LYLE HOPWOOD·MONDAY, MARCH 14, 2016
I was nominated by my friend Dan on Facebook to post a David Bowie song each day for seven days.
I don't have an extensive collection of Bowie deep cuts, so some of these are going to be old faves - but ones that mean something special to me.
First up is Sound and Vision from the album Low.
It starts with a heavily-treated snare drum announcement - rat-tat..tat! and goes into a long instrumental introduction that struck me as perfectly worked out, like a song in the round, in that you could listen to it forever and it would always lead back into itself in such a way that there is no part where you could imagine getting off the ride. And I didn’t - when it first came out, after each listening I lifted the tone arm and dropped it again and again back at the start. There’s the bass playing - and that fine guitar - and that...thing...that takes the place of a crash cymbal with its unusual and yet perfect sound - tfff! and the two times Bowie’s voice seems to wake up to its (electric blue) surroundings with that delighted sigh - ah ah! and Mary Hopkin comes in as the (moon)colored girl who goes doo-doo-doo, and then, finally, Bowie comes in on an unexpectedly low register to tell us that he’s holed up in his room, waiting for the gift of sound and vision. Before you have time to wonder why he thinks he doesn’t already have it, he’s out of here, and it’s time to drop the needle at the start and begin it again.

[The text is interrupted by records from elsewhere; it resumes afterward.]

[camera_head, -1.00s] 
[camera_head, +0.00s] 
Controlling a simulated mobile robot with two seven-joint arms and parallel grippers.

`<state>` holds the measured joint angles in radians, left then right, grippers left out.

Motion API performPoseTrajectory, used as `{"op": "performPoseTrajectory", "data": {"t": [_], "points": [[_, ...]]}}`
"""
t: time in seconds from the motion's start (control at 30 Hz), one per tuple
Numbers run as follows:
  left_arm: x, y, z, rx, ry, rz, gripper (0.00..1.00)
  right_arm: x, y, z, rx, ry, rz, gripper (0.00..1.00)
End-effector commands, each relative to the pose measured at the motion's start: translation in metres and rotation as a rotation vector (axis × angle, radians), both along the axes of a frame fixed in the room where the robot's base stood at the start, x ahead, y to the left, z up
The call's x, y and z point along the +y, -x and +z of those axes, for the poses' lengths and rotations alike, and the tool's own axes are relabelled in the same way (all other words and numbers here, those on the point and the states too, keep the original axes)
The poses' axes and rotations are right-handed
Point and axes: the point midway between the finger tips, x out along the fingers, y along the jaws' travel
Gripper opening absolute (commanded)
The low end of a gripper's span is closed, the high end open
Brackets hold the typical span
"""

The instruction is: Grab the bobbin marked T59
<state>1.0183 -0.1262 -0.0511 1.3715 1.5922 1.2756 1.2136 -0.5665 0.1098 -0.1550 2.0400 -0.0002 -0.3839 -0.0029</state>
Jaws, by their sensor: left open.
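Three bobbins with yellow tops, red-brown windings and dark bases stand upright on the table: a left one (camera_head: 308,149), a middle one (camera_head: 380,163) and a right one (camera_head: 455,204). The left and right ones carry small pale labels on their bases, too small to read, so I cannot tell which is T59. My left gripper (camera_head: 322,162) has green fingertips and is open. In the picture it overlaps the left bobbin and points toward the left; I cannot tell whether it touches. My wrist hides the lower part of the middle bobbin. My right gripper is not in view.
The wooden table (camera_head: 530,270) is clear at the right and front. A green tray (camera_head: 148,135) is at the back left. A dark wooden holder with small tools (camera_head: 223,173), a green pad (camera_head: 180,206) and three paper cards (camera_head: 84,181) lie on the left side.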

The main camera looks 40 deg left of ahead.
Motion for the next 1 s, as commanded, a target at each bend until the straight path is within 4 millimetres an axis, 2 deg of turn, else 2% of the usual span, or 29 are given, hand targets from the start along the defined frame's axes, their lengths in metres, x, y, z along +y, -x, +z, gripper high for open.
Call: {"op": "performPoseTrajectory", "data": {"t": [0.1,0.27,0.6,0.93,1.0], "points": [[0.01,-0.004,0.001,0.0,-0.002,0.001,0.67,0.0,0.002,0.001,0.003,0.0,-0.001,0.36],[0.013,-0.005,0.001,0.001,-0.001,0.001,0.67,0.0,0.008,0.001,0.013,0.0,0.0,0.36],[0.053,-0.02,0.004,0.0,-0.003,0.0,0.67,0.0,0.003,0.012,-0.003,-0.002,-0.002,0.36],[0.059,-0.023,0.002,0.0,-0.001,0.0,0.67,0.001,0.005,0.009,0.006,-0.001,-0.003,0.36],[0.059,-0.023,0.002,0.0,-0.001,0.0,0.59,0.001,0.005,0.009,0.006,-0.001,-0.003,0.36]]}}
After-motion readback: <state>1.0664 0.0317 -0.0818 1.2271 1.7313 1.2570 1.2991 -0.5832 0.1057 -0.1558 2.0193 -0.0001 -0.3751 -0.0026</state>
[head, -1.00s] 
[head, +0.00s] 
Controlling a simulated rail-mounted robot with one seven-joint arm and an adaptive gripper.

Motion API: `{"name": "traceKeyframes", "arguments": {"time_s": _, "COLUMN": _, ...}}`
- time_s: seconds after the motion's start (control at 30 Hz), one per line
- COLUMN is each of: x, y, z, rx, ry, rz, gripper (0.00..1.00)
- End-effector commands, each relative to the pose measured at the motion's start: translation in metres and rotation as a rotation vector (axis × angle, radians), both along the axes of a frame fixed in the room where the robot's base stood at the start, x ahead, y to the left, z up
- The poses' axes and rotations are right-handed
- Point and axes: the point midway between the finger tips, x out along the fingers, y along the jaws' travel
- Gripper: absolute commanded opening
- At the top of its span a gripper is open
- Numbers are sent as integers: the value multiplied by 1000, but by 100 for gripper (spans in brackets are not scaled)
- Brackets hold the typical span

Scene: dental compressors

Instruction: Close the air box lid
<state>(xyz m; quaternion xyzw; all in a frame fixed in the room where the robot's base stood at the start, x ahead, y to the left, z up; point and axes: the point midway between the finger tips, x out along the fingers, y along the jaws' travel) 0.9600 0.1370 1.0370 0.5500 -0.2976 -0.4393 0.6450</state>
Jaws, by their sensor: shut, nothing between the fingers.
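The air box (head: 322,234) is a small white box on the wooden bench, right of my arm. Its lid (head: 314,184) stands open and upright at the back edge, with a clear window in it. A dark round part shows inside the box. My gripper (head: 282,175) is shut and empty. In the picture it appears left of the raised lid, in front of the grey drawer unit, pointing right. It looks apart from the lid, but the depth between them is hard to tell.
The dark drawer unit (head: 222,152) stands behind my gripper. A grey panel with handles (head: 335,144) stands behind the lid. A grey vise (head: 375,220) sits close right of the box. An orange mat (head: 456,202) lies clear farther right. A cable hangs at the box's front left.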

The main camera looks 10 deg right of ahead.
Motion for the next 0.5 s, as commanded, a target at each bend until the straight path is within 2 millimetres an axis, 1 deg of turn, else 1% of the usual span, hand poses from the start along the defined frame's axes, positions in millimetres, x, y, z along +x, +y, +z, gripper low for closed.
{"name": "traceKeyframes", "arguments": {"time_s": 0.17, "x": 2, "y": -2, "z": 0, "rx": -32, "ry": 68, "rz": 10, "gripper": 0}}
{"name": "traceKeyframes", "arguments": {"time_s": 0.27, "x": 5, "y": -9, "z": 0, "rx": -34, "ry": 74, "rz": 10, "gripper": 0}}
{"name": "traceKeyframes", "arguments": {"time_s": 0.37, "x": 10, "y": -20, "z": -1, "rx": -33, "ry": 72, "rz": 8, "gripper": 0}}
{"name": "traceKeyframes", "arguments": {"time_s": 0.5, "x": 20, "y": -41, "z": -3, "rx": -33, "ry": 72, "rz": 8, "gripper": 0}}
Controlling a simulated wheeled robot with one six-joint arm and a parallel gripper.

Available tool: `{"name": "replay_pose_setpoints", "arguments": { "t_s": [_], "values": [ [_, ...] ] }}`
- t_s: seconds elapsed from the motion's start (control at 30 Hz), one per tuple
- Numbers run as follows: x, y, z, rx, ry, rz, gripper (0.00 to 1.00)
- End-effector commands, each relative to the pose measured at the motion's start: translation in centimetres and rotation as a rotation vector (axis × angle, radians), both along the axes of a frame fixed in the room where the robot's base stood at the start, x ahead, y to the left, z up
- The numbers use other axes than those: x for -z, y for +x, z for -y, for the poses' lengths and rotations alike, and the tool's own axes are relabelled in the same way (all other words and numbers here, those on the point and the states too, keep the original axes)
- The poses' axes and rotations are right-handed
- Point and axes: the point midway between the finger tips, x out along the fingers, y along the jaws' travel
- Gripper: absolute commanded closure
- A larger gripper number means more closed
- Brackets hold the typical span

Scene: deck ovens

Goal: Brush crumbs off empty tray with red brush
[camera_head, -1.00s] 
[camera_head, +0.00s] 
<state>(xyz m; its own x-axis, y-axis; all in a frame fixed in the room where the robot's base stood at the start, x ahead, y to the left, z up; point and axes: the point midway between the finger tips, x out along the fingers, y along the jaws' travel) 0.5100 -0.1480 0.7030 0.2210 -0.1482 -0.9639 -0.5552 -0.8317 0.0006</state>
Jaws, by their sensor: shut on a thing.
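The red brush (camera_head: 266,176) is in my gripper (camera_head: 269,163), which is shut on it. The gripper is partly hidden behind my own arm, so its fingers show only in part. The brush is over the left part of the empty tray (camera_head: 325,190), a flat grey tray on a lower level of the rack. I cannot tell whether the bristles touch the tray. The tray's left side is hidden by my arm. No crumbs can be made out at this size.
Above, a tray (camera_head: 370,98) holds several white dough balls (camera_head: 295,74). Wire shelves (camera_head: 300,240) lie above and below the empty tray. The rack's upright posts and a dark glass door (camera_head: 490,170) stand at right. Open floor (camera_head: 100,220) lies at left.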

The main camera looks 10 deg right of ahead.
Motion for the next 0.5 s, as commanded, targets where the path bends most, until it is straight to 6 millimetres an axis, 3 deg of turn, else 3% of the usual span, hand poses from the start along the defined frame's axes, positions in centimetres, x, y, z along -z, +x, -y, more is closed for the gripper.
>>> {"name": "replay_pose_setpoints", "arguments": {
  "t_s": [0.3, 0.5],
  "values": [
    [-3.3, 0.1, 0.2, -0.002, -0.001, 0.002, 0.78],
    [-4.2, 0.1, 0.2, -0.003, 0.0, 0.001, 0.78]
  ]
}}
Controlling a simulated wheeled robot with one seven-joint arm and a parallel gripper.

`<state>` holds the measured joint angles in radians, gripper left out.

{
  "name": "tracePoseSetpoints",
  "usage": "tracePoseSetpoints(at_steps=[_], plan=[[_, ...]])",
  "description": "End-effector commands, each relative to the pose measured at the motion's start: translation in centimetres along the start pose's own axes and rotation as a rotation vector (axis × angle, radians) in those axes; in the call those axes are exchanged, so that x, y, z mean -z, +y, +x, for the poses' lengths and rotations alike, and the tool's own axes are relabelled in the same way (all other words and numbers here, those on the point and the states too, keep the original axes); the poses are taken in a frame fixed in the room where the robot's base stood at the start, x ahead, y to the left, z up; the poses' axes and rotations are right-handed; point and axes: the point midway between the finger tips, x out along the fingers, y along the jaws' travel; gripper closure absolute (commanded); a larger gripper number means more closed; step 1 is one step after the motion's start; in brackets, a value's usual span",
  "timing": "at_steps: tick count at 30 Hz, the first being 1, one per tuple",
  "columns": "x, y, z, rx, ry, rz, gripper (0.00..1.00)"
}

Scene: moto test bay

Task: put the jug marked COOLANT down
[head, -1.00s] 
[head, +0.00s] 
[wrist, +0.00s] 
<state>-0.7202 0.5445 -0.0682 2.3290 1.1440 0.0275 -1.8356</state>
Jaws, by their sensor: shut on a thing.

Having said that, I’m not sure you can hear much of that on a Youtube rip. Unless you have it on vinyl or CD, it’s probably best just to think of it as a nice choon. A lot of its iconic quality comes from its situation in its own milieu, in any case. The seventies, English world of Chris Petit’s Radio On movie, with the Man Who Fell To Earth similarly playing with film grammar, the fact that I was away from home for the first time, living in the Halls of Residence at university. Listening to Sound and Vision again, I can feel that time again, smell it and almost touch it.